Laura Boldrini e Nichi Vendola

C’è qualcosa di peggio dell’orribile fine del giovane ricercatore italiano Giulio Regeni, seviziato e infine ucciso al Cairo in un’operazione che sa tanto di polizia o servizi segreti. È l’uso politico e mediatico che se n’è subito fatto in Italia, dove è stato processato e condannato nei salotti televisivi e dintorni con il solito rito sommario il presidente egiziano Al-Sisi in persona. Che, essendo peraltro un generale, è doppiamente sospettabile, anzi colpevole delle maggiori nefandezze. Anche di avere magari ordinato la soppressione del giovane, colpevole a sua volta di avere scoperto, intuito e denunciato lo scempio da lui fatto della democrazia nel suo Paese col pretesto della lotta al terrorismo.

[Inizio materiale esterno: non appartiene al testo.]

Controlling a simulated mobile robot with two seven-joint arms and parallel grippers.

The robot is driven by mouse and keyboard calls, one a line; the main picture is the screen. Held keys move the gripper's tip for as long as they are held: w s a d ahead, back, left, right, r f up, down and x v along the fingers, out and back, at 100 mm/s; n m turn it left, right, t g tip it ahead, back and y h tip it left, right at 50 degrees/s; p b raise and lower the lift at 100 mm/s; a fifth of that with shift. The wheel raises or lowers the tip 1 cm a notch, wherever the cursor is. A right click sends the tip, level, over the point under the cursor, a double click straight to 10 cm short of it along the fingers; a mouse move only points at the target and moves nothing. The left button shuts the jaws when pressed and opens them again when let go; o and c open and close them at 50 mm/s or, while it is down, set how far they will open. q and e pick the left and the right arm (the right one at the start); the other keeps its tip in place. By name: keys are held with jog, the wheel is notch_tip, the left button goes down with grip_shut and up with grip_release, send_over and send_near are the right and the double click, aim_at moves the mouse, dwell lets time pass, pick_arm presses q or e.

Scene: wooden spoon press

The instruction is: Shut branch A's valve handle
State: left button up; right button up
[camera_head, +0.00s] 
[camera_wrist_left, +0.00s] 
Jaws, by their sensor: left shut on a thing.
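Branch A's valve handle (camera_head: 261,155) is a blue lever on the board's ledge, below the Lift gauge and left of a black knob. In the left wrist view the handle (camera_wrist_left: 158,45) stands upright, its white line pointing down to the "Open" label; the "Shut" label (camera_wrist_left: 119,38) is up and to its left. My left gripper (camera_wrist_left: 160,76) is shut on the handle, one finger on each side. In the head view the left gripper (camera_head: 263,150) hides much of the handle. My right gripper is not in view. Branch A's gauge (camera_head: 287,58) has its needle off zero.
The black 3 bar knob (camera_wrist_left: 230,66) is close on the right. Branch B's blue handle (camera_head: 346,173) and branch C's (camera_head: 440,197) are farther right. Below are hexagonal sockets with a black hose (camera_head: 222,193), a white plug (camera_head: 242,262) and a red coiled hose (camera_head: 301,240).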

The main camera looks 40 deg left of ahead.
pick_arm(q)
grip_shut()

Purtroppo il terrorismo in Egitto e altrove, in particolare quello islamista, targato Isis, non è una invenzione di Al-Sisi. E spiace che anche il povero Regeni lo abbia declassato a “giustificazione” in un articolo sui sindacati mandato al Manifesto con preghiera di pubblicarlo con uno pseudonimo, nel timore evidentemente di rappresaglie. Un articolo trattenuto per un po’ nella redazione del giornale romano, fatto perciò diffondere da lui sul sito Niena-news.it una ventina di giorni fa con la firma di Antonio Drius e infine pubblicato, dopo la morte, dal quotidiano orgogliosamente comunista diretto da Norma Rangeri. Che vi ha opposto la firma vera dell’autore, considerando purtroppo superata dai fatti ogni ragione di cautela. Ma decidendo anche di non tenere conto di una diffida “affrettata” della famiglia del giovane, spiegata ad un giornalista del Corriere della Sera con la delusione del povero Giulio, confidata in particolare alla madre, Paola Deffendi, per il trattamento riservatogli dal giornale italiano che pure gli stava a cuore per quel ruolo che la direttrice definisce “di “frontiera”.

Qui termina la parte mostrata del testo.